Dans cet archipel d'îles du désert, l'île la plus grande est la montagne Rum ou Jebel Rum . Large de 5 km et long de 10, le Jebel Rum offre de très nombreuses voies d'escalade dont la plupart sont situées à proximité du village Wadi Rum où un relais touristique, appelé resthouse, offre aux grimpeurs un petit camping confortable.

Au mot "relais" crié par Cédric, je libère mon assurage et me prépare à le rejoindre. Je m'élève dans la cheminée. A mesure que je progresse, je récupère le matériel d'assurage qu'il vient de poser. Quelques sangles, mais surtout des friends.

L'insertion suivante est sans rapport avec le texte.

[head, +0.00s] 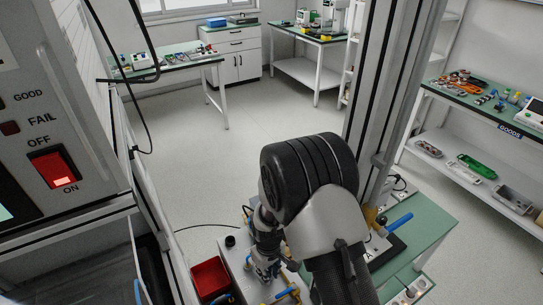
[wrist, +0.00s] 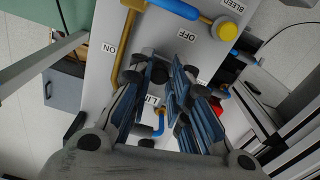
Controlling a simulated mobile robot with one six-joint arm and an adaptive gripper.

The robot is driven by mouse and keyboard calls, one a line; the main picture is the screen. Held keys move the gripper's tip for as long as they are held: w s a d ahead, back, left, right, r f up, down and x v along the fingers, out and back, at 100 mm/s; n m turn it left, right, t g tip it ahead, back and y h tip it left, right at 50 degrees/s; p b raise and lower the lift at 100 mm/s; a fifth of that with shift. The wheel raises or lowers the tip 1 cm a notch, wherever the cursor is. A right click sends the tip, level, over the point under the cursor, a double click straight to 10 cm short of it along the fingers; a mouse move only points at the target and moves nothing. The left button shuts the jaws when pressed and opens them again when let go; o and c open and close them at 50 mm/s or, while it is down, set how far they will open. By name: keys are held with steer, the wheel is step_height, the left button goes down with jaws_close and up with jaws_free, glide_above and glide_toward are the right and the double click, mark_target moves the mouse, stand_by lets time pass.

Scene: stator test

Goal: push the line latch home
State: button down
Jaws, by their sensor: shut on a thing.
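My gripper (wrist: 158,74) has its two blue ridged fingers on either side of a dark part in the wrist view. It is shut on that part, whose shape is mostly hidden by the fingers. A label that seems to read LINE (wrist: 152,99) lies between the fingers, partly covered, beside a blue bent piece (wrist: 160,123). I cannot clearly make out the line latch itself. In the head view my gripper (head: 264,266) is low over a grey panel (head: 234,258), largely hidden by my arm.
In the wrist view, a brass pipe (wrist: 122,50) runs left of the fingers. A blue lever (wrist: 176,9) and yellow knob (wrist: 224,28) sit above, near a BLEED label. In the head view, a red bin (head: 210,278) stands left of my gripper. A test cabinet (head: 60,120) is at left.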

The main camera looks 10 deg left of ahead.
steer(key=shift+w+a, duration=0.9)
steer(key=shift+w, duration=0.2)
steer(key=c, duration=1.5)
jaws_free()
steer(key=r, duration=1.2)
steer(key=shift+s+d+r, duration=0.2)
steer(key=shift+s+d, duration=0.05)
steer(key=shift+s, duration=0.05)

Dans nos lectures de préparation à ce séjour d'escalade, nous avons vite compris qu'il ne suffisait pas de venir avec quelques dégaines et nous avons donc emporté un matériel complet fait de jeux de friends, de coinceurs, de nombreuses sangles et cordelettes.

En fait, si les voies sont dépourvues d'équipement, la structure du rocher favorise la pose d'équipement d'assurage. Les colonnettes de grès sont idéales pour la pose de sangles et les nombreuses fissures et trous sont autant de possibilités pour y placer judicieusement un coinceur ou un friend.

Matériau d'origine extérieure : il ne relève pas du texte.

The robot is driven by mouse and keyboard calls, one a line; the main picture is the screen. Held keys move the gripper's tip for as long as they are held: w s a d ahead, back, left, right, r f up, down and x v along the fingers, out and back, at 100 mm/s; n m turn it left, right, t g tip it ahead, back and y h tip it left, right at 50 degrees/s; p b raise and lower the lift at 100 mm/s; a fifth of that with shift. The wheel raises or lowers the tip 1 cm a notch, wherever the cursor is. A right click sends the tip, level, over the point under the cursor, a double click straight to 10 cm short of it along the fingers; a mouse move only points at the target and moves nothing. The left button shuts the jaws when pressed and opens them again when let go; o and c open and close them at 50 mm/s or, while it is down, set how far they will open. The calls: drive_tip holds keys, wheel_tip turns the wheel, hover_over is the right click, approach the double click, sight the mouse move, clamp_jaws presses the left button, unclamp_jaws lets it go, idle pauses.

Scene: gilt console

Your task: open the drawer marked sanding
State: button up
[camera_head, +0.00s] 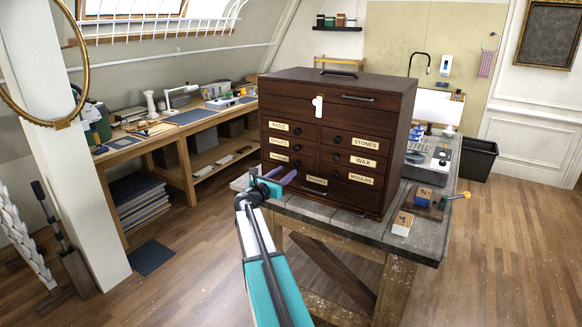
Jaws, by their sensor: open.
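A dark wooden chest of drawers (335,95) stands on a workbench, its drawers seen shut, with pale label plates and round dark knobs. Another small label (316,181) low in the middle is also unclear.
A side bench (150,145) stands at the left. The floor in front is mostly clear.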

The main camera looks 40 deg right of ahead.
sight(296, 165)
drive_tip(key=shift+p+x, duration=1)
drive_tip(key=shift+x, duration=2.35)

Je rejoins Cédric installé à son relais, prends le matériel restant et me lance dans une suite de passages en me laissant guider par les fissures qui marquent la ligne de l'ascension. Heureusement que nous avons bien observé la montagne d'en bas, avant de nous y engager. Topo en mains, nous avons pu prendre les repères qui nous sont maintenant bien utiles pour guider notre ascension.

L'ombre que le massif projette sur la plaine désertique s'allonge progressivement. Le grès blanc rosit et le grès rouge devient écarlate. Encore deux longueurs. Nous atteignons le sommet au moment où le soleil descend sous l'horizon. La vue porte au loin. Les îlots rocheux dressent leurs silhouettes dans ce paysage que gagne la pénombre.

Au départ du resthouse, les voies d'escalade sont variées et nombreuses. Se pose donc le choix d'une voie. Au début, pour s'habituer au style de grimpe et à la qualité de la roche, il est recommandé, de ne pas viser trop haut sur l'échelle des difficultés. Nous nous lançons donc d'abord dans Salim (5+, 100 m), une voie très proche, puis, l'appétit venant, nous attaquons cette même journée, la face est de Vulcanics Tower (D, 300 m) que nous redescendons à la lueur des frontales.

Le lendemain, c'est une escalade fabuleusement belle dans la voie nommée Black Magic (D sup, 300 m). Nous nous habituons gentiment à la structure, forme, rugosité et relative solidité du grès; le tracé, l'exposition et le style des voies nous sont plus familiers. Nous croyons même avoir compris le cheminement des voies de descentes, mais là, ça se révèle être une illusion, le lendemain déjà.

Engagés dans Al Thalamiyyah (AD sup, 500 m), une voie ouverte jadis par les Bédouins, nous avons trouvé un canyon sauvage, de la grimpe à profusion, variée à souhait, souvent exposée, une arête tourmentée, richement structurée, pleine de champignons à enjamber et de tétons à empoigner.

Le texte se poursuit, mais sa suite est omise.